È un atteggiamento che credo possa insegnare molto al mondo di oggi. Poco fa parlavamo di polarizzazione. Credo che questo sia una sorta di antidoto. Credo che sia un modo per affrontare alcune delle più grandi sfide che abbiamo oggi nel mondo. Se ascoltiamo il Vangelo, se riflettiamo insieme su di esso e se ci sforziamo di camminare insieme, ascoltandoci a vicenda, cercando di scoprire cosa Dio ci sta dicendo oggi, c’è molto da guadagnare per noi.

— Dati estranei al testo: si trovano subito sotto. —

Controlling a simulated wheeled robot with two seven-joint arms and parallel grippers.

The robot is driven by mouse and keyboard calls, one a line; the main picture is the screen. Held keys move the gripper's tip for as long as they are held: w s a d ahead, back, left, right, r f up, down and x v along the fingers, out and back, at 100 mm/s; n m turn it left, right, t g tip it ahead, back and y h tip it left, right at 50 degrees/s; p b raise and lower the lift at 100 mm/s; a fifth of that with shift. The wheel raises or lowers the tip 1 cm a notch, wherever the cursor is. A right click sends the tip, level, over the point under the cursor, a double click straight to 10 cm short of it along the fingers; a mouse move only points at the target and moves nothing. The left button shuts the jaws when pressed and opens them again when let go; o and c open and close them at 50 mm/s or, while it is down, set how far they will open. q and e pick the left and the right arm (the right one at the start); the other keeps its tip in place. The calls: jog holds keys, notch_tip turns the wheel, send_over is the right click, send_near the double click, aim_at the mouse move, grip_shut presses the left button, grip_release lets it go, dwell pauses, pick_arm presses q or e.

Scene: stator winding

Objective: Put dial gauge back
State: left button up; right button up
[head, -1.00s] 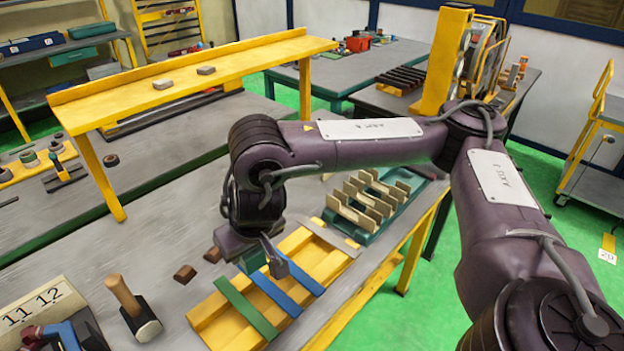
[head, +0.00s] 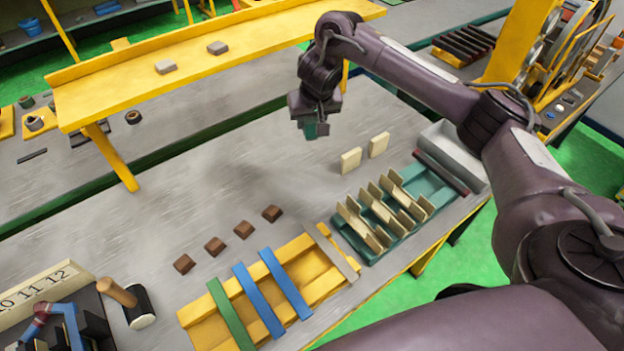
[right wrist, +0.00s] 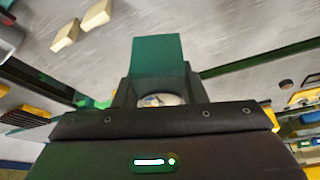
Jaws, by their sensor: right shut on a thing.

Spero vivamente che il processo iniziato molto prima dell’ultimo sinodo, almeno in America Latina – ho parlato della mia esperienza lì. Alcune Chiese latinoamericane hanno davvero contribuito alla Chiesa universale – penso che ci sia una grande speranza se possiamo continuare a costruire sull’esperienza degli ultimi due anni e trovare modi per essere Chiesa insieme. Non per cercare di trasformare la Chiesa in una sorta di governo democratico, che se guardiamo a molti paesi del mondo oggi, la democrazia non è necessariamente la soluzione perfetta a tutto. Ma rispettare, comprendere la vita della Chiesa per quello che è e dire: “Dobbiamo farlo insieme”… Penso che questo offra una grande opportunità alla Chiesa e un’opportunità per la Chiesa di interagire con il resto del mondo. Penso che questo sia stato significativo fin dai tempi del Concilio Vaticano II, e che ci sia ancora molto da fare.